A regional blueprint to clean up the Potomac River and keep it clean for the next 20 years has been heavily criticized at public hearings and its even losing support among public officials who approved it.
What has attracted the most opposition and misgivings is the plan's insistence that the main element of the river cleanup be construction of a big regional treatment plant at Dickerson in upper Montgomery County.
At public hearings last week in the District, suburban Maryland and Northern Virginia, there was almost unanimous criticism of Dickerson for being too costly (the estimated price is approaching $500 million), wasteful of energy (sewage would have to be pumped for 24 miles uphill) and hazardous to health (effluent would be discharged above the area's water intakes on the Potomac.
While most of the criticism came from well-organized environmentalists, who packed the hearings, one of the toughest comments was made by Thomas M. Schwarberg Jr., director of the Northern Virginia office of the State Water Control Board. In a statement studded with underlined words and exclamation points, Schwarberg said:
"I cannot overemphasize!! The Commonwealth of Virginia will not participate financially, in any way, in the Dickerson project."

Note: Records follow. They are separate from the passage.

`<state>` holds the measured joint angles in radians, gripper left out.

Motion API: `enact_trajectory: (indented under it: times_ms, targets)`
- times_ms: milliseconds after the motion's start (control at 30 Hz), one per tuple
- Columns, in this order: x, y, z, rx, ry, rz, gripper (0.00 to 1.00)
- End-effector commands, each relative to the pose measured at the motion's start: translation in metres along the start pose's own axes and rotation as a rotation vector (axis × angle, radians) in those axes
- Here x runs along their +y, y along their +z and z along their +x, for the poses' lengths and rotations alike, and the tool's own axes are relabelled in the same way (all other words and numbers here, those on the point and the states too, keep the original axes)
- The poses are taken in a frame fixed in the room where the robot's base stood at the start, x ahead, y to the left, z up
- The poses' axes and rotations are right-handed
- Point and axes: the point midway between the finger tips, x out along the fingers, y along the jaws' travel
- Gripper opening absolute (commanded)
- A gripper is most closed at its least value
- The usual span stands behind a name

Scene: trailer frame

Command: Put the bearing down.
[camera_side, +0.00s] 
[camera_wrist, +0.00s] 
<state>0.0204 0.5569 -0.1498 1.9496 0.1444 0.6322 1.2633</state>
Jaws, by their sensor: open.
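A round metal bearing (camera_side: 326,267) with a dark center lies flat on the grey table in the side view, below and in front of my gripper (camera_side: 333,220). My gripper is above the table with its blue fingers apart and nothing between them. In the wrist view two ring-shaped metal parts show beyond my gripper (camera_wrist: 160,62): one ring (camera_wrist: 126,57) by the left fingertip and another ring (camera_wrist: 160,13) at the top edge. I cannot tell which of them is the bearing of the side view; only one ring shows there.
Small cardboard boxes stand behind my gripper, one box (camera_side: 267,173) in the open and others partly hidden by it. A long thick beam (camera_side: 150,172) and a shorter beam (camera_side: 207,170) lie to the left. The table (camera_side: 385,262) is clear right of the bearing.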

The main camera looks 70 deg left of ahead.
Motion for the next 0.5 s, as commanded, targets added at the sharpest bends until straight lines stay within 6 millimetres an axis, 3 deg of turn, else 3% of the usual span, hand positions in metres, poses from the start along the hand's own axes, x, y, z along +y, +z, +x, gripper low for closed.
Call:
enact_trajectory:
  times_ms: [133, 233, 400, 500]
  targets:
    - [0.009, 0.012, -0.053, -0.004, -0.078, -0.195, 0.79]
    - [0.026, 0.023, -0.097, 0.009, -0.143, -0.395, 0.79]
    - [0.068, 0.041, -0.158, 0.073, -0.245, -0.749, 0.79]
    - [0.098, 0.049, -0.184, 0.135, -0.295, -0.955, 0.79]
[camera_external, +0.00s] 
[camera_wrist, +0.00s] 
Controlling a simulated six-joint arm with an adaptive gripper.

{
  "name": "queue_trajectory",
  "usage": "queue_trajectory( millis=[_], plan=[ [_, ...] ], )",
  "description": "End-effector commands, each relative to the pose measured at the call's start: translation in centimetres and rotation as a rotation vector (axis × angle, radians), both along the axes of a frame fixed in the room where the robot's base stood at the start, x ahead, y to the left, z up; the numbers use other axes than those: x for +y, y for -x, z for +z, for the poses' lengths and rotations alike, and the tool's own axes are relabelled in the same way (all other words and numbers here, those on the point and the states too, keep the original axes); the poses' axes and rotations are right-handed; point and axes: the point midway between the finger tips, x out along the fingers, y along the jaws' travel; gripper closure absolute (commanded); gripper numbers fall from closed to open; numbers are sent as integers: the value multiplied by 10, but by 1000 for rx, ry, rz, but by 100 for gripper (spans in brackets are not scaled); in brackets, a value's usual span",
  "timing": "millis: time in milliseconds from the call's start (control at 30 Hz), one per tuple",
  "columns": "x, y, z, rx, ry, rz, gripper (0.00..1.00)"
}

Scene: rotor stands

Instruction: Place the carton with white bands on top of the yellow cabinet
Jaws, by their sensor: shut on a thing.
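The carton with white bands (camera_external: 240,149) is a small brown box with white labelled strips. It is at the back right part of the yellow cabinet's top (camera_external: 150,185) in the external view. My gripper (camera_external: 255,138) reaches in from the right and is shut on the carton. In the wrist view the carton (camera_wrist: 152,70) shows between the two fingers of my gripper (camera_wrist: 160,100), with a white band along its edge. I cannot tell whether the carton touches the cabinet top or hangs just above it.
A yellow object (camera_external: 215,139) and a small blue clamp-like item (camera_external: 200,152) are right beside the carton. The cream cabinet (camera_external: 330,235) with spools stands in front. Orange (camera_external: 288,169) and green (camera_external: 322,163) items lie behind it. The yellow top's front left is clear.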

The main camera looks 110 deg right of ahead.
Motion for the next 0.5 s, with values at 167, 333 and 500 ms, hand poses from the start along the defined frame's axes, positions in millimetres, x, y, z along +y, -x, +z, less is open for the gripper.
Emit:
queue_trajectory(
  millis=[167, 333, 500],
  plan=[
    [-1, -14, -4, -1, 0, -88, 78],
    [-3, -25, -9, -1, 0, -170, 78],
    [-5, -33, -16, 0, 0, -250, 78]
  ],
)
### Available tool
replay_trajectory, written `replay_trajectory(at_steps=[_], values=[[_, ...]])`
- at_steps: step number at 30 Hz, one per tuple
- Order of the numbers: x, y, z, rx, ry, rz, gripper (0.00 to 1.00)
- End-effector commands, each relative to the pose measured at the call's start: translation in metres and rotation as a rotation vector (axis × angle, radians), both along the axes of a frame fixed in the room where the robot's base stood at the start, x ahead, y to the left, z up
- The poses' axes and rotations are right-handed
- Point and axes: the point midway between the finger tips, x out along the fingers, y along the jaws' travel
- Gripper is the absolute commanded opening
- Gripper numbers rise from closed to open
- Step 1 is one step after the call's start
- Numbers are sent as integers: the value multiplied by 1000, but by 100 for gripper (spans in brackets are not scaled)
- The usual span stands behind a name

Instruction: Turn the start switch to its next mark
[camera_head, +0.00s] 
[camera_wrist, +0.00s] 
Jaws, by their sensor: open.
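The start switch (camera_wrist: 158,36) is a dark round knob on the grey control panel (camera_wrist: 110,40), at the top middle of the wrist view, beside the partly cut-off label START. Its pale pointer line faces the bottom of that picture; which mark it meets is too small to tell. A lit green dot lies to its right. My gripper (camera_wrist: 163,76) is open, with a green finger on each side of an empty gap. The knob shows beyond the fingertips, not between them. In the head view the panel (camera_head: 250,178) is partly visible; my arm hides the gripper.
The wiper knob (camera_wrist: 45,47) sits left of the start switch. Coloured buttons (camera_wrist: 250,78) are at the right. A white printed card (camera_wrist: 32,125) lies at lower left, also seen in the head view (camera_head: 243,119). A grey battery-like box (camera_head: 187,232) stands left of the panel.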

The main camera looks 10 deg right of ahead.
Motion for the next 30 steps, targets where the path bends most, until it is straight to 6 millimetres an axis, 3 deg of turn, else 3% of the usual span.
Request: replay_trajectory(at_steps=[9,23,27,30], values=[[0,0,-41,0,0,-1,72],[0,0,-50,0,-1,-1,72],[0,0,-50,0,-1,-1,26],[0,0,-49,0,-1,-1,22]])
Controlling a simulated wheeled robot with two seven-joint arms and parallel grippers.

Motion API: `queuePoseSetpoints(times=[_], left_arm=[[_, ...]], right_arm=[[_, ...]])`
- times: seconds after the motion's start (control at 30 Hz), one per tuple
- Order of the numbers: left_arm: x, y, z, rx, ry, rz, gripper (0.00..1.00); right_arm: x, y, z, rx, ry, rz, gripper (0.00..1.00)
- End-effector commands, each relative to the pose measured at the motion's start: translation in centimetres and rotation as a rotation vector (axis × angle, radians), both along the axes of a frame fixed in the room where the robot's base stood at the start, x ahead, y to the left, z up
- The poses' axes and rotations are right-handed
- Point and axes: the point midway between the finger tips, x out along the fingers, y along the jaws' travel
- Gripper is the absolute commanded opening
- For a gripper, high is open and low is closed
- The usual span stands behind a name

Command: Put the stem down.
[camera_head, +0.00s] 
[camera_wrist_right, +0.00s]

Dickerson has already been vetoed - on the basis of cost - by the federal Environmental Protection Agency, although that the decision is being appealed by Maryland in federal court.
While some of Dickerson's supporters feel that long-range planning should offer an alternative to the plant, the 20-year plan, drawn up by the water resources planning board of the Metropolitan Washington Council of Government, says Dickerson is the only way to go. The water planning board's decision was a testimonial to the forcefulness of one of Dickerson's biggest supporters, Montgomery County Executive James P. Gleason. Gleason insisted that any plan to clean up the river start with the construction of Dickerson.
Though water experts hired by COG devoted a good part of their two-year, $3.5 million study to the study of alternatives, the planning board stuck by Dickerson.
However, in view of the negative reception Dickerson got at last week's hearings, members of the COG water board said they are having doubts about maintaining Dickerson as an essential element of the plan.
Charles J. Vincent, Prince William County's representative who voted for Dickerson the first time, said after the hearing in the District: "I don't think I could vote to support Dickerson."
Ben W. Gilbert, the District's planning director, said: "At this point it looks very doubtful that the majority is holding fast . . . We (the District) would not be upset at all if there was an alternative to Dickerson."
The water boar will take a second look at its 20-year plan tomorrow. A shift of two votes could wipe out the necessary two-thirds majority that Dickerson got the first time.
If the water planning board does choose to go beyond the Dickerson-or-nothing approach, the technically and financially practical alternatives would be difficult politically.
Expansion of the Pitscataway plant in Prince George's is one alternative, but that would be opposed by Prince George's officials who do not want their county to become the "sewage capital of the metropolitan area."
Another alternative is land treatment, where sewage is processed on the soil rather than in out-of-sight plants. But residents of areas that have been considered for land treatment already have risen in opposition at public hearings.
The 20-year plan is not just a paper exercise. Under the federal clean-water act, metropolitan Washington must draw up a document telling how the still-polluted Potomac will be cleaned up. The document, which must be approved by EPA, has to specify what new treatment facilities will be built to handle future needs - thus the importance of Dickerson or an alternative.
If the cleanup does not succeed, environmentalists say, the Potomac could be a dead river within 20 years - unfit for the aquatic life and unsafe for recreation.
Most of the criticism of the plan came from the citizens advisory committee. Like the decision-making water resources planning board, the committee was set up to be representative of the region. But environmental activists controlled the board, and their ideas lprevailed.
The citizens group, led by Rhea Cohen, a Sterra Club official who represented the city of Greenbelt, said the 20-year draft plan failed on every important consideration.
In place of Dickerson, the citizens group proposed that the 20-year plan find a place for land treatment, the process where sewage is returned to the soil rather than discharged into water.
The group also called for more comprehensive and stricter regulations to control agricultural and urban runoff, which is being recognized as a major contributor of water pollution.